Produce the listing below again, exactly as shown.

----

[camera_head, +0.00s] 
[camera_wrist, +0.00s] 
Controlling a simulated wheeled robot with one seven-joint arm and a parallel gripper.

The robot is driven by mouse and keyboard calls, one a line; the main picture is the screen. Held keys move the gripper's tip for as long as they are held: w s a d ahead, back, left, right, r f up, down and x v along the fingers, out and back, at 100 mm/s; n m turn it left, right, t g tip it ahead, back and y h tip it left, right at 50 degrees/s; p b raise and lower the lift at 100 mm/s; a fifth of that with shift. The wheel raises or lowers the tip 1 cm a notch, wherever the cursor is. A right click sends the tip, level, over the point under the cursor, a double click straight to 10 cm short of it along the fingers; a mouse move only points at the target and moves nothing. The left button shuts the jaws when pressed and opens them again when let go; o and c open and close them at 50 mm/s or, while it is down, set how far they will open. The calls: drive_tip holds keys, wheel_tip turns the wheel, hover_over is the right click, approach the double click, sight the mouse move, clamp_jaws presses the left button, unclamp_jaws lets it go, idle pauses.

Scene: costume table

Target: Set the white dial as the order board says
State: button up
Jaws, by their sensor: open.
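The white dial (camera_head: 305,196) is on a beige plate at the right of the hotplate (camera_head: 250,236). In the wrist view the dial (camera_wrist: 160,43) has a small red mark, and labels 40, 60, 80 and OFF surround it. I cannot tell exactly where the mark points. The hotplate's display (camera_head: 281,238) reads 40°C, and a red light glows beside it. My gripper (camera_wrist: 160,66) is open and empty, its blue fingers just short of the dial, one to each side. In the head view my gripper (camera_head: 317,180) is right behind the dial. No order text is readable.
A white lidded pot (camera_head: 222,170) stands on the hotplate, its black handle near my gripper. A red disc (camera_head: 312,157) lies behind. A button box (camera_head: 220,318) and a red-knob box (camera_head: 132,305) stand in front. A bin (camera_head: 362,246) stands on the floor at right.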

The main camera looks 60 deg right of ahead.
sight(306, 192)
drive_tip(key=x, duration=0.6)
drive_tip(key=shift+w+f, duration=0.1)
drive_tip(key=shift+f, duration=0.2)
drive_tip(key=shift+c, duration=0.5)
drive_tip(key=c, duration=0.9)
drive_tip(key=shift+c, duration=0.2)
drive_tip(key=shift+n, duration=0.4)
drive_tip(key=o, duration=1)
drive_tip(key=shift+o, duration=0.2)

----

**Result for this exercise**
[camera_head, +0.00s] 
[camera_wrist, +0.00s] 
Controlling a simulated wheeled robot with one seven-joint arm and a parallel gripper.

The robot is driven by mouse and keyboard calls, one a line; the main picture is the screen. Held keys move the gripper's tip for as long as they are held: w s a d ahead, back, left, right, r f up, down and x v along the fingers, out and back, at 100 mm/s; n m turn it left, right, t g tip it ahead, back and y h tip it left, right at 50 degrees/s; p b raise and lower the lift at 100 mm/s; a fifth of that with shift. The wheel raises or lowers the tip 1 cm a notch, wherever the cursor is. A right click sends the tip, level, over the point under the cursor, a double click straight to 10 cm short of it along the fingers; a mouse move only points at the target and moves nothing. The left button shuts the jaws when pressed and opens them again when let go; o and c open and close them at 50 mm/s or, while it is down, set how far they will open. The calls: drive_tip holds keys, wheel_tip turns the wheel, hover_over is the right click, approach the double click, sight the mouse move, clamp_jaws presses the left button, unclamp_jaws lets it go, idle pauses.

Scene: costume table

Target: Set the white dial as the order board says
State: button up
Jaws, by their sensor: open.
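The white dial (camera_head: 305,196) is on a beige plate at the right of the hotplate (camera_head: 250,236). In the wrist view the dial (camera_wrist: 160,43) has a small red mark, and labels 40, 60, 80 and OFF surround it. I cannot tell exactly where the mark points. The hotplate's display (camera_head: 281,238) reads 40°C, and a red light glows beside it. My gripper (camera_wrist: 160,66) is open and empty, its blue fingers just short of the dial, one to each side. In the head view my gripper (camera_head: 317,180) is right behind the dial. No order text is readable.
A white lidded pot (camera_head: 222,170) stands on the hotplate, its black handle near my gripper. A red disc (camera_head: 312,157) lies behind. A button box (camera_head: 220,318) and a red-knob box (camera_head: 132,305) stand in front. A bin (camera_head: 362,246) stands on the floor at right.

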The main camera looks 60 deg right of ahead.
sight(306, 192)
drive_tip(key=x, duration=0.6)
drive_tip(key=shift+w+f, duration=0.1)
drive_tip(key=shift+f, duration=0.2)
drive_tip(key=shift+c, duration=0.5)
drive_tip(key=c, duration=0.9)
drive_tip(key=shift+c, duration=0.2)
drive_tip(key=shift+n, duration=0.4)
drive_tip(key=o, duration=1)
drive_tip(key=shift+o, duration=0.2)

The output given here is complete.